En Belgique, en 1996, l’affaire Dutroux a marqué les esprits. Le réalisateur Fabrice du Welz s’en est inspiré librement pour signer Le Dossier Maldoror, dans les salles de cinéma ce mercredi 15 janvier. C’est un thriller réaliste porté avec ténacité par le jeune Anthony Bajon. 

Une trentaine d’années nous sépare de l’affaire Dutroux, et pourtant, en France comme en Belgique, personne n’a oublié ce fait divers oppressant évoquant enlèvements, séquestrations, viols et meurtres de fillettes et d’adolescentes, puis la découverte de corps dans la maison d’un certain Marc Dutroux. Le réalisateur Fabrice du Welz s’inspire librement de ce sujet sinistre pour nous proposer Le Dossier Maldoror, une fiction réaliste à la rigueur d’un documentaire.

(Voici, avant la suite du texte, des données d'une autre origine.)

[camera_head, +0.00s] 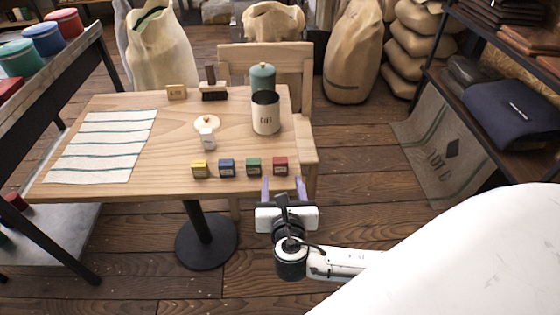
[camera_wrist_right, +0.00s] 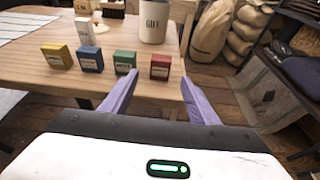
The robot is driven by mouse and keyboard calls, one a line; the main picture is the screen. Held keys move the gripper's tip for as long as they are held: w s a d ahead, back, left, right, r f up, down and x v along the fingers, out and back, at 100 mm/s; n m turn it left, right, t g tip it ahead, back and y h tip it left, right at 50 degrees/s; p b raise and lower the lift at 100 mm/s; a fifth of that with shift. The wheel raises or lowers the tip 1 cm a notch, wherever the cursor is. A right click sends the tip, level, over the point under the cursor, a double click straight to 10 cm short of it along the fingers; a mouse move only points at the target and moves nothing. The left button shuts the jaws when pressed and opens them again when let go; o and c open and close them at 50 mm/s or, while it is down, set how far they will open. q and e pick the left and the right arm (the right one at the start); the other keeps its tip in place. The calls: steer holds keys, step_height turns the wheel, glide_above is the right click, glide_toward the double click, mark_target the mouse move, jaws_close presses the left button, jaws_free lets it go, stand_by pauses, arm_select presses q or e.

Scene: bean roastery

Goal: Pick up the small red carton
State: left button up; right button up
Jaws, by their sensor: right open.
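The small red carton (camera_head: 280,165) stands upright at the near right edge of the wooden table, at the right end of a row of small cartons. It also shows in the right wrist view (camera_wrist_right: 160,67), just beyond the fingertips and a little left of the middle between them. My right gripper (camera_head: 284,188) is open and empty, just in front of the table's near edge, its purple fingers pointing toward the red carton. The fingers show in the right wrist view (camera_wrist_right: 158,88) with a gap between them. My left gripper is not in view.
Green (camera_head: 253,165), blue (camera_head: 226,168) and yellow (camera_head: 199,169) cartons stand left of the red one. Behind are a white carton (camera_head: 207,138), a cream canister (camera_head: 266,113) and a teal canister (camera_head: 262,77). A striped cloth (camera_head: 103,145) covers the table's left. A chair (camera_head: 300,95) stands close.

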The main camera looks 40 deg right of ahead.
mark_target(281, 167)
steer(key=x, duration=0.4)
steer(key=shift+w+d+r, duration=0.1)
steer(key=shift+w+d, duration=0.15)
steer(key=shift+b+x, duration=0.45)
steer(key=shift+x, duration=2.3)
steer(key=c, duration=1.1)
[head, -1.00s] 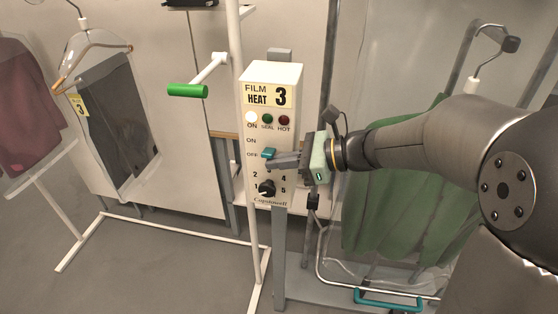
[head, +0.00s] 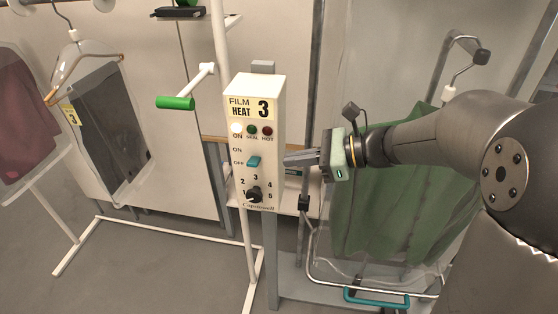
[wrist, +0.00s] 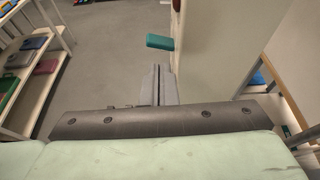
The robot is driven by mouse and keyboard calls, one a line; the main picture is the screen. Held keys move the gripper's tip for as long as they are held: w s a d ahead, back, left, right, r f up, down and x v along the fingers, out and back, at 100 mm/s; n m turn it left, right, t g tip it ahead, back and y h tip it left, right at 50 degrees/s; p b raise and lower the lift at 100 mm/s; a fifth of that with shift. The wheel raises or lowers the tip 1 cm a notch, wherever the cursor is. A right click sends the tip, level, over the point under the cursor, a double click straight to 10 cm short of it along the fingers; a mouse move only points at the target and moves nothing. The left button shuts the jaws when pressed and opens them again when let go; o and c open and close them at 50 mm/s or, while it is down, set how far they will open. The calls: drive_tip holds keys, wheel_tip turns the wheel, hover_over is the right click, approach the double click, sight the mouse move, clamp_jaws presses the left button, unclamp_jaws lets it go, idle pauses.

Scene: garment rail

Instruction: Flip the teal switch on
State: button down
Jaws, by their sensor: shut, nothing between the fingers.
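The teal switch (head: 254,161) sticks out from the front of the white control box (head: 262,97), roughly level with the OFF label and below the ON label. In the wrist view the teal switch (wrist: 160,41) stands just beyond the fingertips, with a gap between. My gripper (head: 288,159) is shut and empty, to the right of the switch by the box's right edge. The shut fingers also show in the wrist view (wrist: 158,72). A pale lamp (head: 238,129) sits above the ON label, beside a green and a red lamp.
A black dial (head: 254,194) sits below the switch. A green-handled lever (head: 175,103) stands left of the box. A hanging garment in clear film (head: 105,110) is at left, and green garments (head: 385,215) hang behind my arm. In the wrist view a shelf (wrist: 45,75) stands at left.

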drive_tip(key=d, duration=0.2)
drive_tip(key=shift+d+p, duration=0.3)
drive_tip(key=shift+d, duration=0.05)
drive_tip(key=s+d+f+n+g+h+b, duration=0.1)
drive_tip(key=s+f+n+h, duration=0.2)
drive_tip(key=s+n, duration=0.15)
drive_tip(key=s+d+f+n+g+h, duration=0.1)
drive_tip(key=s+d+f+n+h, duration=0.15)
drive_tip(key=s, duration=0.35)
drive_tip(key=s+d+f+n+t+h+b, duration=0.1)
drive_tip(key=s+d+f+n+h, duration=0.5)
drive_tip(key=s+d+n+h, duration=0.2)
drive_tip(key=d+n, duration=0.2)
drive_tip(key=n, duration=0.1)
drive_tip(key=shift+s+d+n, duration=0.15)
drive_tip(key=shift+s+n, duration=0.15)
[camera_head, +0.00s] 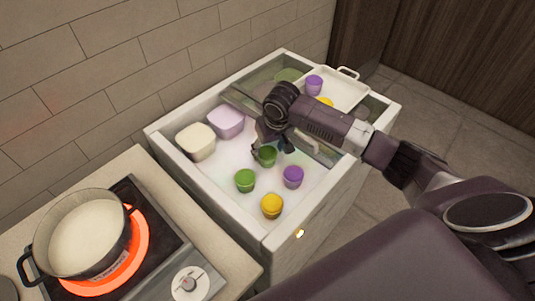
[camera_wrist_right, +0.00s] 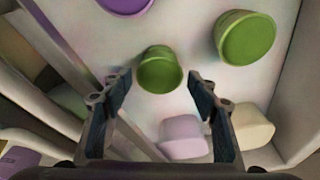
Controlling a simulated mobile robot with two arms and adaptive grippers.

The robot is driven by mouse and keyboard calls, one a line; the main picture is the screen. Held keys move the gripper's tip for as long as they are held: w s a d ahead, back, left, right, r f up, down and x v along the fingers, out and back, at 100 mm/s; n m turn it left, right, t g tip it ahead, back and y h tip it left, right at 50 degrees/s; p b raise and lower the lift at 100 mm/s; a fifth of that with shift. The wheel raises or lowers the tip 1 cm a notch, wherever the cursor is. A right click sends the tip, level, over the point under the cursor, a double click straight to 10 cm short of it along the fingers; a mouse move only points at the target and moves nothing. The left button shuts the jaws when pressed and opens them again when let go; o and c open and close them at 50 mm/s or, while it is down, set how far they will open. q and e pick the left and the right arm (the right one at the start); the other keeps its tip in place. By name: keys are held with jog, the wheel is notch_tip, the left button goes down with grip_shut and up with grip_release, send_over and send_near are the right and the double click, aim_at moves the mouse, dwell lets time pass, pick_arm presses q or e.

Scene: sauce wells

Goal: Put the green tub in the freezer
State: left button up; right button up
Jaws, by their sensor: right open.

La bonne idée du réalisateur d’Inexorable, c’est d’éviter toutes scènes macabres, pour privilégier l’enquête en filmant les démarches d’un gendarme de 25 ans confronté au dysfonctionnement des différents services de police. Paul Chartier (l’impeccable Anthony Bajon) est appelé à rejoindre l’opération secrète Maldoror. Sa mission — et celle de son collègue (Alexis Manenti) — est censée se limiter à surveiller un suspect récidiviste, l’inquiétant Dedieu (Sergi López). Pour le jeune homme idéaliste, l’enquête — ralentie par les ordres et les contre-ordres — se transformera en chasse à l’homme obsessionnelle.  « Dans les années 90, en Belgique, la police communale, la police judiciaire et la gendarmerie nationale ne communiquaient pas entre elles… » témoigne le réalisateur qui parle même de rivalités policières. L’affaire Dutroux est devenue une affaire d’Etat imposant des réformes au sein des institutions.

Comme une obsession

Le personnage principal de ce Dossier Maldoror n’est donc pas le criminel ni ses victimes, mais un gendarme qui sort du droit chemin. Il le filme d’abord jeune, marié à la charmante Jeanne (Alba Gaïa Bellugi), accueillie à bras ouverts par sa belle-mère italienne (Béatrice Dalle). Et puis la mission prend de l’importance dans la vie de Paul au point que le gendarme prend le dessus sur le père, le mari, le gendre. Des vies sont en jeu : pour lui, rien n’a plus d’importance que l’homme qu’il doit absolument arrêter :  « Paul se laisse vampiriser par sa propre enquête », souligne avec lucidité Anthony Bajon.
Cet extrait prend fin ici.